Only a fool would refuse to take a bribe, amirite?
President Donald Trump will host a gathering of VIPs at his private golf resort outside Washington, D.C., on Thursday. These are not diplomats or heads of state. They are rich people, foreign and domestic, who have put money into the Trump family’s pockets.
The dinner is for winners of a contest — the crypto traders who raced to become the top 220 holders of the president’s $TRUMP meme coin. According to one analysis, they collectively accumulated about $150 million of the crypto asset, which has no intrinsic value and is equivalent to a digital baseball card.
The contest has made Trump’s family crypto business money on each transaction. And it has swelled the president’s personal net worth, by driving up the price of the coin, which the family business holds massive reserves of.

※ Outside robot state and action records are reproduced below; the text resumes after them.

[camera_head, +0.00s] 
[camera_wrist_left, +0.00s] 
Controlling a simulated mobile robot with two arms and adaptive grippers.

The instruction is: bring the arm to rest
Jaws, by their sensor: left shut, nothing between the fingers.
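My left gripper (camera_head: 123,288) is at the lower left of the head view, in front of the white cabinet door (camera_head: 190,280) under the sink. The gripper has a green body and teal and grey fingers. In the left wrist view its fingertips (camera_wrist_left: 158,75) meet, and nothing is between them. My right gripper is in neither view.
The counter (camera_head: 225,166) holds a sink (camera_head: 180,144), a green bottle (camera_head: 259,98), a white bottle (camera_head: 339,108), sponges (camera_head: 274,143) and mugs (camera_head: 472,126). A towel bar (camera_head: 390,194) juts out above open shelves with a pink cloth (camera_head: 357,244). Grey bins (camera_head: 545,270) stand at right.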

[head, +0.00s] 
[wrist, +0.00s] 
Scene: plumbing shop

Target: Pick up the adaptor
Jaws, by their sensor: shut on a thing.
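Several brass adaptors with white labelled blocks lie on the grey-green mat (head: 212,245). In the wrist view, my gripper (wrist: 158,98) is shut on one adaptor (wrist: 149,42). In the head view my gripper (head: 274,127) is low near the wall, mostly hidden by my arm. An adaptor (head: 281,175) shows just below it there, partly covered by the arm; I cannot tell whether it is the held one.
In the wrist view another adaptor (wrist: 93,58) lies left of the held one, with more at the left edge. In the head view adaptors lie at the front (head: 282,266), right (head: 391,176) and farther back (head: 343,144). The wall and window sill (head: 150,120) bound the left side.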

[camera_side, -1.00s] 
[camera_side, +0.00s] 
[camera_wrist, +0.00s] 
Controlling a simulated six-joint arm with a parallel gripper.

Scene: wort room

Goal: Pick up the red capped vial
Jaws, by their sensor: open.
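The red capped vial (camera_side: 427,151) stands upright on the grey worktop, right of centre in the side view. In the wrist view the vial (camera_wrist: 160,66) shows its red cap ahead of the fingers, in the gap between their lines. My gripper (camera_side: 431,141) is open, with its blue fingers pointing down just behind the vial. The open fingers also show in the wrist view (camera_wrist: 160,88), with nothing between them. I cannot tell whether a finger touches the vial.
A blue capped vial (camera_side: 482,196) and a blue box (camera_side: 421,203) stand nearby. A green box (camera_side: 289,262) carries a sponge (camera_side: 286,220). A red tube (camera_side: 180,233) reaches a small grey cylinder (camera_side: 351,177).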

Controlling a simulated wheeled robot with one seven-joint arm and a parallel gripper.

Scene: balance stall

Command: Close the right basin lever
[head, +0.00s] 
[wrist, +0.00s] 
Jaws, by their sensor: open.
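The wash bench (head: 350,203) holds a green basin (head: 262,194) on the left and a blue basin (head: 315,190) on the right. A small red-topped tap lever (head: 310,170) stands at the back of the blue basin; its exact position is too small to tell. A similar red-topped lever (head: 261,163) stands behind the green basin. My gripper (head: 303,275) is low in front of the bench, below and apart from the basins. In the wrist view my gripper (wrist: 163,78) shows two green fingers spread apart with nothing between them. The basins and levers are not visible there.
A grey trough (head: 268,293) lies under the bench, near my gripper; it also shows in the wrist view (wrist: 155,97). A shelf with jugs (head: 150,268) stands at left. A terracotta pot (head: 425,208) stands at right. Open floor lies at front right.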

The meme coin contest is just the latest example of Trump wielding the public office of the presidency for his private enrichment. In fact, sources with direct knowledge of the matter tell Rolling Stone that one of the lessons Trump took away from his previous stint in the White House is that he was wrong to leave a ton of money on the table as president.
The president himself has privately said this on multiple occasions in recent months and years, according to two people who’ve been in the room with him. In moments of casual banter, Trump has mentioned that it was “stupid” of other Republicans and advisers to convince him — at least on occasion — to side with government ethicists who cautioned him from obliterating the line between public good and private gain.
Wek now this is true because he’s said it publicly. As the article points out he said at the White House, “I mean, I could be a stupid person saying, ‘No, we don’t want a free, very expensive airplane.’”
Both in public and behind closed doors, Trump often repeats a new mantra: It does not matter how much lucrative new business the Trump Organization or his children engage in while Trump is the president, because he and his family are so wealthy that he doesn’t need that new cash flow or windfalls — and therefore, he must be unbribable. (For his part, Trump’s son Eric has abandoned concerns about the optics or appearance of corruption, telling The Wall Street Journal that his efforts to keep certain interests of the Trump Organization and the first Trump presidency separate went unrewarded. “I got very little credit for it,” he said. “We still kind of got stomped on.”)
Nothing to see here folks:
On Monday, Reuters reported that the Trump Organization and a local partner are considering building a skyscraper in Vietnam, after the country approved the Trump family empire’s plans for a $1.5 billion luxury residential development and golf club. Eric Trump attended the golf club’s groundbreaking ceremony on Wednesday with Vietnam’s prime minister. Vietnam is simultaneously working to negotiate a tariff deal with the Trump administration.
That’s just one of many foreign Trump Org deals like that all over the world. But sure, Trump’s unbribable. We’ve seen how stalwart he is in defending American interests above his own. The article goes on to list many more of them and they are legion.
And his old tricks from the first term are in full effect as well. The Wall St. Journal reports:
Donald Trump’s private clubs have emerged as a moneymaking venture for the president’s second term, and a hub for donors and favor-seekers alike.
It now costs a record $1 million to join Mar-a-Lago, Trump’s Florida resort, according to people familiar with the membership fees, up from about $500,000 during his first term.
The initiation fee at Trump’s golf club in Bedminster, N.J., rose to $125,000, surging from $75,000 in recent years, a person close to that club said. Another Trump golf club in Florida, near Mar-a-Lago, now charges more than $300,000 to join, according to people familiar with the matter.
Trump has encouraged Republican Party officials to hold events at his clubs, where he headlines official dinners and cocktail parties. The clubs have in turn also attracted a new clientele of donors seeking to influence policy in the White House, including cryptocurrency executives pushing for deregulation, advocates seeking pardons for allies, and business leaders looking for exemptions from tariffs, among others.
He makes this so easy for them. All they really have to do is give him a big juicy kiss and tell him how powerful and strong and handsome he is, hand him some cash and he’ll believe anything they say as long as it comports with his fascist worldview. That’s not hard.